USA coach: give us World Cup and we can emulate Japan

Current hosts are a wonderful role model, says Gary Gold, as he predicts similar success - and growth of the game - if RWC 2027 is held in the United States.

OSAKA, 11 Oct - The giant strides made by rugby in Japan could be repeated in the United States if it were to host Rugby World Cup 2027, the nation's head coach believes.

USA play their last match in Pool C against Tonga on Sunday, and while victory would be cause for celebration, coach Gary Gold, pictured, is looking further ahead.

Pointing to the blueprint that Japan has followed, he is convinced of the benefits that hosting a Rugby World Cup can bring, especially for Tier 2 nations trying to grow the game.

"For us, (Japan) are an unbelievable role model for so many reasons and I’m talking about the USA particularly," he said.

"This is the reason why I feel so very strongly that if World Rugby genuinely do want to grow the game, as they claim they want to, then USA have to be a contender for the 2027 Rugby World Cup."

Before Rugby World Cup 2011, Japan’s highest world ranking was 15th.
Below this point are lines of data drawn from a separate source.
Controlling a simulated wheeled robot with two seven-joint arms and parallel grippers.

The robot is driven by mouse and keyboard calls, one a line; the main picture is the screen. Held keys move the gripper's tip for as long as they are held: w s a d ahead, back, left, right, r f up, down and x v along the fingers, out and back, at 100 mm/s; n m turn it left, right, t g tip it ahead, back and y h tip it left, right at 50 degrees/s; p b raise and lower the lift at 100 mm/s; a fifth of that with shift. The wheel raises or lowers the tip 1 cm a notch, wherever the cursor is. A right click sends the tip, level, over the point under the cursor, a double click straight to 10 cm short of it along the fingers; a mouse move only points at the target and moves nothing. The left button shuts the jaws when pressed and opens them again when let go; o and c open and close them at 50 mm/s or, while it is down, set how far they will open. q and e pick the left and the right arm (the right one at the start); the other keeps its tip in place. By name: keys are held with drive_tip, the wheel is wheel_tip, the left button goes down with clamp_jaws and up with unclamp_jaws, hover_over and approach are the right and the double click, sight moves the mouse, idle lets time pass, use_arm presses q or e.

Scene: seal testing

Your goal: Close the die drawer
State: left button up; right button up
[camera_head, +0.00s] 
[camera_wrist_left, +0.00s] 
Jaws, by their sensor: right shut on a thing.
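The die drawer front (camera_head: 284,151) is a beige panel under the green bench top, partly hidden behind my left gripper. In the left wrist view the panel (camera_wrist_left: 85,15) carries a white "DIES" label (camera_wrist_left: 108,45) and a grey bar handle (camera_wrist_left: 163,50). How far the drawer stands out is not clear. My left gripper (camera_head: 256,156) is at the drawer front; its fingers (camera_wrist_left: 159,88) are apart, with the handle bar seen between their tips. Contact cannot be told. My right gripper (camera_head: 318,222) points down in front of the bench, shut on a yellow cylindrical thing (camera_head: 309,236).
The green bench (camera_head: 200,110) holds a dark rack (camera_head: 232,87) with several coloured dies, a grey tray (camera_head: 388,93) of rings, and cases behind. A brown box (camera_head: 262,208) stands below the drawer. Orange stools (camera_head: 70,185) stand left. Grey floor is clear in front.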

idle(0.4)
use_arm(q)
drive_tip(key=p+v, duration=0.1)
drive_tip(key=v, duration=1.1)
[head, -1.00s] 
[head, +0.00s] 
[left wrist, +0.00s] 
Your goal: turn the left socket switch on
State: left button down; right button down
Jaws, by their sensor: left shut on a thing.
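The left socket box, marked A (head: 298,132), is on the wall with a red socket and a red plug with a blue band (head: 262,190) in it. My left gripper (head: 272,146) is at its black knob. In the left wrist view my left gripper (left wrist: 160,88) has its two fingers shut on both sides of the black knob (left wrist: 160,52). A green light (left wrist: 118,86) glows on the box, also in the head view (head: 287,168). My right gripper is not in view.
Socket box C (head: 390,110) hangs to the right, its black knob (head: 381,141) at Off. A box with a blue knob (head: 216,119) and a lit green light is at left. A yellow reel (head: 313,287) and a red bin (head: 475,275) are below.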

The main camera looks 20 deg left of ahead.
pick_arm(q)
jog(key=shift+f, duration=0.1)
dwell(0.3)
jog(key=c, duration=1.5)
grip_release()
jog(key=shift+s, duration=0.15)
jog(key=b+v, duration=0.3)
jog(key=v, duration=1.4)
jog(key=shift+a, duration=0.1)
At that tournament in New Zealand, drawn in a pool with Canada, France, Tonga and the hosts, they failed to win a match.

Four years later in England, under the leadership of Eddie Jones and with 2019 in their sights, Japan had their famous 34-32 win against the Springboks in Brighton and won three of their pool games.

They became the first team in Rugby World Cup history to achieve three wins and not progress to the quarter-finals having lost to Scotland.

Gold, a South African who has coached in four countries, said that when World Rugby awarded the 2019 tournament to Japan "there was an entire mind-shift change around the game".

He was working in Japan at the time and said, "It was that preparation that gave (Japan coach) Eddie (Jones) the platform to be able to work with the team for the nine months that he did - to take them to 2015 and for them to do what they did there."

As Japan aim to go one step further than in 2015 and become the first Tier 2 nation to reach the knockout stages, the effects of hosting a home World Cup can be seen in their achievements on the field.

They are now ranked eighth in the world, their highest-ever position. 

"Four years later, for them to now be quarter-final contenders is a fairytale come true," Gold said. 

"It’s something that can be done, but it was largely off the back of them having been awarded a Rugby World Cup."

USA have lost their three matches so far but are ranked higher than Tonga. While the Eagles have missed their target of automatic qualification for Rugby World Cup 2023, a first victory in the tournament since their 13-8 win over Russia in 2011 is now the aim.

"Both teams will be fighting for a lot of pride, both wanting to go back to our respective countries with our heads held high from a tough group," Gold said.